== What to do ==
Take from the listing each line that has the string "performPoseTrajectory".

== Available data ==
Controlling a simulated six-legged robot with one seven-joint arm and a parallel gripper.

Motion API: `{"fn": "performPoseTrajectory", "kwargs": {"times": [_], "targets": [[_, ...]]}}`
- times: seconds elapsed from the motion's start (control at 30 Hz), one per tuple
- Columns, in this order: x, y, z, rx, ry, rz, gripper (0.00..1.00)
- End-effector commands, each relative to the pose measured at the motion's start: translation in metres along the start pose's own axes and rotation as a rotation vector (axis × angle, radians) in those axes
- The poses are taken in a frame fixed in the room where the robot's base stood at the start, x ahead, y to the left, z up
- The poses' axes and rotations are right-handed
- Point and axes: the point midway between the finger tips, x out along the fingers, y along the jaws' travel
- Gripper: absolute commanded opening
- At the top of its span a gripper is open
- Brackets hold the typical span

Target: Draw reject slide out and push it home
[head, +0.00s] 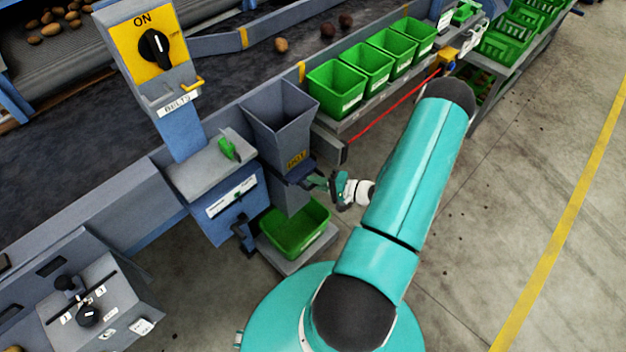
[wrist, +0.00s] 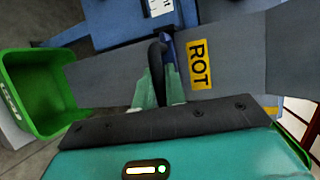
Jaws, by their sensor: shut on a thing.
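The reject chute (head: 282,115) is a grey hopper with a yellow ROT label (head: 297,160) low on its front; the label also shows in the wrist view (wrist: 198,63). The reject slide (head: 298,174) is a dark plate at the chute's lower end, partly hidden by my gripper. My gripper (head: 318,182) is beside the slide at the chute's lower right. In the wrist view its fingers (wrist: 160,82) are shut on the slide's dark handle (wrist: 156,60). How far the slide is out cannot be told.
A green crate (head: 272,241) stands on a low shelf beneath the chute. A blue box (head: 236,208) with a grey top is to its left. Several green bins (head: 337,107) line the rack at the upper right, with a red cord (head: 395,105) along it. Floor on the right is clear.

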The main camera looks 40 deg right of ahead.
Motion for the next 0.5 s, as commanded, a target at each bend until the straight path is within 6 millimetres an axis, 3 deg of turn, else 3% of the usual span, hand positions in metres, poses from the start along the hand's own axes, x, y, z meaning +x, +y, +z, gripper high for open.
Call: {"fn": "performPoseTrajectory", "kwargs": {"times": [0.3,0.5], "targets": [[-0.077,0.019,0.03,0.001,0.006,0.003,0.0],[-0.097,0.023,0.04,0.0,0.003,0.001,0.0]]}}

== The solution ==
Motion API: `{"fn": "performPoseTrajectory", "kwargs": {"times": [_], "targets": [[_, ...]]}}`
Call: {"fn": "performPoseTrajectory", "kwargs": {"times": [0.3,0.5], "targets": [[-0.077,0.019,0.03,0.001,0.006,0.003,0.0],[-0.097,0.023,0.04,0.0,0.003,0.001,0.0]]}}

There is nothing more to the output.